Sermon, Jan. 7

Today is the first Sunday of the season of Epiphany – and the day when we honor the Baptism of Jesus (who in the lectionary has grown very suddenly from a baby to a grown man). And we are celebrating the baptism of one of our members today! So it’s a good day to talk a little about baptism.

There is something fundamentally mysterious about baptism. Like the Eucharist, it’s something the church does because Jesus told us to do it, so however many thousands of book are written about it, we will never really know what it means or how it works, on this side of the veil. But that doesn’t mean there aren’t things to talk and wonder about. 

The word “baptism” comes from the Greek word that means to immerse or dunk into water. Baptism has its roots in some of the ritual practices of Judaism, that included washing yourself at certain times for purposes of religious purification. John the Baptist seems to be riffing on those traditions when he starts dunking people in the Jordan River and telling them this is a path to forgiveness of sins and a new way of living. 

Christian baptism takes John’s practice a step further. Our Acts lesson today highlights an interesting moment in the spread of the Christian movement. Paul, the great missionary of the early church, encounters a little group in Ephesus who have heard about Jesus and become believers. But they have only received “John’s baptism” – water baptism for the forgiveness of sins. 

Paul sees baptism as more than that. In his letters he talks about baptism as washing away our differences – we are baptized into one body, Jew or Greek, slave or free, male and female. 

He also talks about baptism as a kind of death and resurrection: your old self drowns in the baptismal waters, and your new self rises with Christ to new life. 

And then there’s this idea of baptism with water and the Holy Spirit. For the early church, baptism by the Holy Spirit seems to have been both a ritual practice – something someone like Paul could do to and for people – and also a religious experience of being overwhelmed by the power of the Holy. In stories from the Book of Acts, sometimes baptism in water and Spirit are separate. With these folks in Ephesus, they’ve already received water baptism, but Paul baptizes them with the Holy Spirit. There’s another time when a group receives the Holy Spirit while listening to Peter preach, and Peter baptizes them with water too. 

But pretty early on the Church comes to understand our practice of baptism as including both water and the Holy Spirit in one ritual act. We can see and feel the water; the action of the Holy Spirit is more mysterious.
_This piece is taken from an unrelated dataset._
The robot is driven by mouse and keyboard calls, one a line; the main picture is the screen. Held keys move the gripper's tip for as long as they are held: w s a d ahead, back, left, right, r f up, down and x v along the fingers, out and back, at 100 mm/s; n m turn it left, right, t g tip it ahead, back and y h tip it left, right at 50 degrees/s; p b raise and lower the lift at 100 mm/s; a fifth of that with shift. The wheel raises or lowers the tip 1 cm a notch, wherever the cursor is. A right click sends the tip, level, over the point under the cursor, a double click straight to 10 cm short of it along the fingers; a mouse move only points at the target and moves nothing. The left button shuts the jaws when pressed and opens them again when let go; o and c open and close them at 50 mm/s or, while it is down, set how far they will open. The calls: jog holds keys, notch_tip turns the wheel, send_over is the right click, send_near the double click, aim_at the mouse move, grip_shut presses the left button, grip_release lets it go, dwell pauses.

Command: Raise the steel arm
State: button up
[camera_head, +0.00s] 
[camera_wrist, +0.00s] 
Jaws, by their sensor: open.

But we trust that She shows up, and does something that – invisibly, ineffably – marks the newly baptized as Christ’s own forever. 

I want to take us back, now, to around the year 200. It’s about 150 years after Paul’s visit to Ephesus. Christianity has grown and spread, becoming its own religion distinct from Judaism. But it is still very much a minority religion. It has fans and supporters; it also has detractors, and believers face occasional and local bouts of persecution. 

People accused Christians of some weird things. For example, maybe because of the practice of the Eucharist – Take, eat, this is my body – some people thought Christians were prone to cannibalism. Some even thought that Christians stole, murdered, and ate babies. 

But other people disdained Christianity just because it was kind of boring, in comparison with available alternatives. 

In the Roman Empire, everyone was supposed to participate in the imperial religion, worshipping various Romans gods and honoring the Emperor as part of civic life. It was a little like saying the Pledge! Christians got into trouble for refusing to participate in all that, at times. But Christians were not the only group with their own set of beliefs and devotional practices – and Roman civic religion wasn’t Christianity’s main competition. 

The Roman Empire connected large areas of the ancient world, and it was fertile soil for new religious movements to rise and spread – including a wide range of what religion scholars call “mystery cults.” 

Mystery here means that you weren’t allowed to know very much about the group’s practices and beliefs unless you joined. Cult here just means a specific, minority religious group; it doesn’t necessarily carry the implications that word does in popular usage today. 

Spencer McDaniel writes, “Joining a mystery cult was optional. People who were members of mystery cults were members of those cults because they chose to be, because they wanted something more than what traditional public religion had to offer.”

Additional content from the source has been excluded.